Reputasi perjuangan Soe Hok Gie, selain menyerang Kantor Pemuda Rakyat PKI (Partai Komunis Indonesia) bersama PII (Pelajar Islam Indonesia), juga menyerang rumah Oei Tjoe Tat, salah satu menteri berpengaruh pada Kabinet 100 Menteri Bung Karno di saat terakhir kejatuhannya yang pro PKI.
Di saat bersamaan, dengan tiga Jenderal utusan Soeharto; Pangdam Jaya Mayjen TNI Amir Machmud, Pangdam Siliwangi Letjen TNI Ibrahim Adjie, dan Brigjen TNI M. Yusuf bernegosiasi mengenai Supersemar (Surat Perintah Sebelas Maret) dengan Bung Karno. Soe Hok Gie dan Gemsos menyerang rumah Oei Tjoe Tat di Jalan Blitar No. 10 Menteng, Jakarta yang tuntutannya dikenal dengan nama Tritura, salah satunya adalah pembubaran PKI.
Dengan massa 300 orang, membawa kaleng minyak tanah dan batu, mereka memecahkan kaca rumah walaupun gagal membakar rumah pimpinan Baperki (Badan Permusyawaratan Kewarganegaraan Indonesia) ini, organisasi kerukunan yang menjadi lawan LPKB (Lembaga Pembina Kesatuan Bangsa).

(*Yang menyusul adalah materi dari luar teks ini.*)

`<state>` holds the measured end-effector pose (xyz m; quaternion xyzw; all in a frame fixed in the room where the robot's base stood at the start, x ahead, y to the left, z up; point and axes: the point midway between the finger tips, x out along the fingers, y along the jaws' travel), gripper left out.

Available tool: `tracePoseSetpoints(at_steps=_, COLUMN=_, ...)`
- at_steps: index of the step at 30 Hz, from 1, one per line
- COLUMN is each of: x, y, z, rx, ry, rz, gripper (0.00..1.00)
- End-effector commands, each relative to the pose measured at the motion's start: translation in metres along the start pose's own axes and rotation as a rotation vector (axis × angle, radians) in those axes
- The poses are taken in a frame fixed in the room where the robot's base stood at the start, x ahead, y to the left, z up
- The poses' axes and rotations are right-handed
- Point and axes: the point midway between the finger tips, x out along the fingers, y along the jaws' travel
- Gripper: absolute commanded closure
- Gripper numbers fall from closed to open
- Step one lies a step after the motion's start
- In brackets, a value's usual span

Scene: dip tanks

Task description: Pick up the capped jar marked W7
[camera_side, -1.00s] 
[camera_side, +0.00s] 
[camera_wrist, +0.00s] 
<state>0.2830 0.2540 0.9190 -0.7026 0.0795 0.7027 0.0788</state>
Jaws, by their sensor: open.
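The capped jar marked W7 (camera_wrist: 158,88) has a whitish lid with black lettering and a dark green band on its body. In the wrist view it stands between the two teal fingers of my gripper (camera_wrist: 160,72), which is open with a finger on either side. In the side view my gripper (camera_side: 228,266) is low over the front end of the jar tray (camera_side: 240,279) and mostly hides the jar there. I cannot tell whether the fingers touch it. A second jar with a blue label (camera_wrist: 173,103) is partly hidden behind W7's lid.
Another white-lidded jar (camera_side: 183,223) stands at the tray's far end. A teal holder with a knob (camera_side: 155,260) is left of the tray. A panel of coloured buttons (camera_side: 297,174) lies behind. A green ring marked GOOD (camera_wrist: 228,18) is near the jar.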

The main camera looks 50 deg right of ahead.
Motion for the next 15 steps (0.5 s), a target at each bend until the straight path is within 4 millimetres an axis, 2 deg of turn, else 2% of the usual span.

Sentimen SARA (Suku, Agama, Ras, dan Antargolongan) dari Soe Hok Gie sangat mengagetkan etnis Cina kala itu. Gemsos (Gerakan Mahasiswa Sosialis) dekat dengan Barat yang anti Komunis, disponsori mahasiswa kelompok Bandung seperti Rahman Tolleng dan Suripto Djoko Said (Gemsos), Adi Sasono dan Soegeng Sarjadi (HMI/Himpunan Mahasiswa Islam), Suko Sudarso dan Siswono (GMNI/Gerakan Mahasiswa Nasional Indonesia). Khusus Gemsos sangat radikal, anti Cina karena kala itu berbau Komunis.